Every application needs to store data, may it be media to be streamed, or sensor data. In GCP,  core storage options are: 
  • Cloud Storage
  • Cloud SQL
  • Cloud Spanner
  • Cloud Data Store
  • Google Big Table
Cloud Storage is binary-large object storage. It has high performance, internet-scale, simple administration, and does not require capacity management. Capacity does not need to be provisioned ahead of time. GCP sores your objects with high durability and availability. It can be used to form many different purposes: storing static website data, distributing large objects to the end-users through downloading, etc. Cloud Storage is not a file system because each object there has a URL. Cloud Storage is comprised of buckets. You create and store your objects in there. The stored objects are immutable (i.e., cannot be edited in place); instead, you create new versions. Cloud Storage encrypt your data at rest and in transit (out of the box capability). GCP also offers lifecycle management for the Cloud Storage objects (deleting outdated versions). A newer version of the object always overrode an old one.
Cloud Storage offers four different types of storage classes: 
  • Regional (Most frequently accessed, 99.95%). Good for content storage and delivery.
  • Multi-regional (Accessed frequently with a region, 99.90%). Good for in-region analytics transcoding.
  • Nearline (Accessed less than once a month, 99.00%). Long-tail content, backups.
  • Coldline (Accessed less than once a year, 99.00%). Archiving, disaster recovery purposes.
There are several ways to bring data to Cloud Storage:
  • Online transfer (using command-line tools like 'gsutil')
  • Storage transfer service (scheduled and managed batch transfers)
  • Transfer appliance, beta (rackable appliance to securely ship your data). You can transfer up to a Petabyte of data that way. The closest analog is a Snowball service at AWS.
NOTE: A disk can be resized even when it attached to the VM. You can grow disk for the compute instance but never shrink it. You can edit edit a persistent disk, increase size and increase IOPS capacity.

 Quiz:

  1. Your Cloud Storage objects live in buckets. Which of these characteristics do you define on a per-bucket basis? Choose all that are correct (3 correct answers).  A geographic location.  A default storage class.  A globally-unique name.
  2. Cloud Storage is well suited to providing the root file system of a Linux virtual machine.

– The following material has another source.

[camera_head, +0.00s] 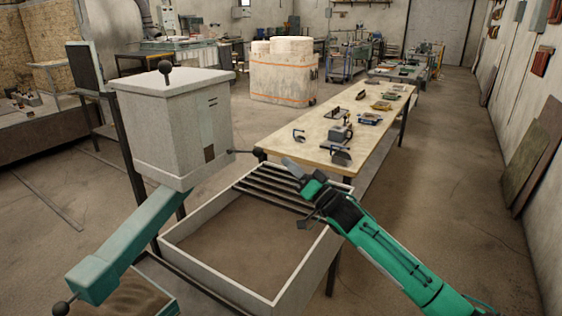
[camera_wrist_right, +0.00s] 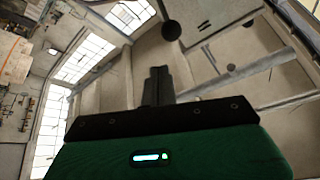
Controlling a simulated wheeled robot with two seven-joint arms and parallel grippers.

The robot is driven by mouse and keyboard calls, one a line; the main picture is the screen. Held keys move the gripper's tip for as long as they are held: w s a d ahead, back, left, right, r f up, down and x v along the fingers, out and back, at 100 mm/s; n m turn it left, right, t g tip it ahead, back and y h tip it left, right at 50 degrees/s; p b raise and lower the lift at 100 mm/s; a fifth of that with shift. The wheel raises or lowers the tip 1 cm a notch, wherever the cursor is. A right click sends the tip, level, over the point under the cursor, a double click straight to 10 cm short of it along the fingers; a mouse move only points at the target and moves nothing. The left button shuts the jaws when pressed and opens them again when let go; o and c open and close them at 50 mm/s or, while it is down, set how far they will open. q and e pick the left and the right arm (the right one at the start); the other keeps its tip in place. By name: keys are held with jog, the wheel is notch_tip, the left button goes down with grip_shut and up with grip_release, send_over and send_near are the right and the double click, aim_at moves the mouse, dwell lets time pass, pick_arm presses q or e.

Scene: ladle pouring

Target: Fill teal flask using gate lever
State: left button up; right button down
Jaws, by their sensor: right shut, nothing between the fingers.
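A pale grey box-shaped hopper (camera_head: 178,130) stands at left in the head view. A side lever (camera_head: 242,152) with a dark ball end sticks out to the right from its lower wall. A teal chute (camera_head: 130,245) slopes down to the lower left from under it. A teal-rimmed box (camera_head: 160,279), perhaps the flask, is cut off at the bottom edge. My right gripper (camera_head: 291,168) is shut and empty, a little right of the side lever's ball and apart from it. Its shut fingers (camera_wrist_right: 157,85) also show in the right wrist view, below a dark ball (camera_wrist_right: 171,31). My left gripper is out of view.
A pale open frame (camera_head: 212,282) with dark bars at its far end lies under my right gripper. Another knobbed rod (camera_head: 166,68) tops the hopper; a dark knob (camera_head: 62,308) sits by the chute's low end. A workbench (camera_head: 310,143) with tools stands behind.

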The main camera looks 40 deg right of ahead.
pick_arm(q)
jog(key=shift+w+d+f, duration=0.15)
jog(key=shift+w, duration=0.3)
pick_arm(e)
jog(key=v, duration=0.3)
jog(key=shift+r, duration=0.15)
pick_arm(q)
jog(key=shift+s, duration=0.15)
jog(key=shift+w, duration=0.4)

False.
  3. Why would a customer consider the Coldline storage class?  To save money on storing infrequently accessed data.
  4. What is a fundamental difference between a snapshot of a boot persistent disk and a custom image?  A snapshot is locked within a project, but a custom image can be shared between projects.
  5. What happens when a custom image is marked "Obsolete"?  No new projects can use the custom image, but those already with the image can continue to use it.
  6. From where can you import boot disk images for Compute Engine (select 3)? 
    • Virtual machines on your local workstation
    • Your physical datacenter
    • Virtual machines that run on another cloud platform

Cloud BigTable and Cloud Datastore

Cloud BigTable is Google's NoSQL big data database service; in other words - it is a managed NoSQL. It offers a wide-column database service for terabyte applications. It is accessed through HBase APIs and natively compatible with big data Hadoop ecosystem (more about Hadoop in my blog: https://strive2code.net/?tag=Hadoop). Bigtable drives major applications such as Google Analytics and Gmail.
Cloud Datastore is a horizontally scalable NoSQL database. It is designed for application backends. It automatically handles sharding and replication;  unlike BigTable, it supports transactions and has a free daily quota.  Cloud Datastore provides myriad capabilities such as ACID transactions, SQL-like queries, indexes, and much more. 

Quiz:

  1. Each table in NoSQL databases, such as Cloud Bigtable, has a single schema that is enforced by the database engine itself. False.
  2. Some developers think of Cloud Bigtable as a persistent hashtable. What does that mean?  Each item in the database can be sparsely populated and is looked up with a single key.
  3. How are Cloud Datastore and Cloud Bigtable alike? Choose all that are correct (2 correct answers).  They are both NoSQL databases.  They are both highly scalable.
  4. Cloud Datastore databases can span App Engine and Compute Engine applications. True.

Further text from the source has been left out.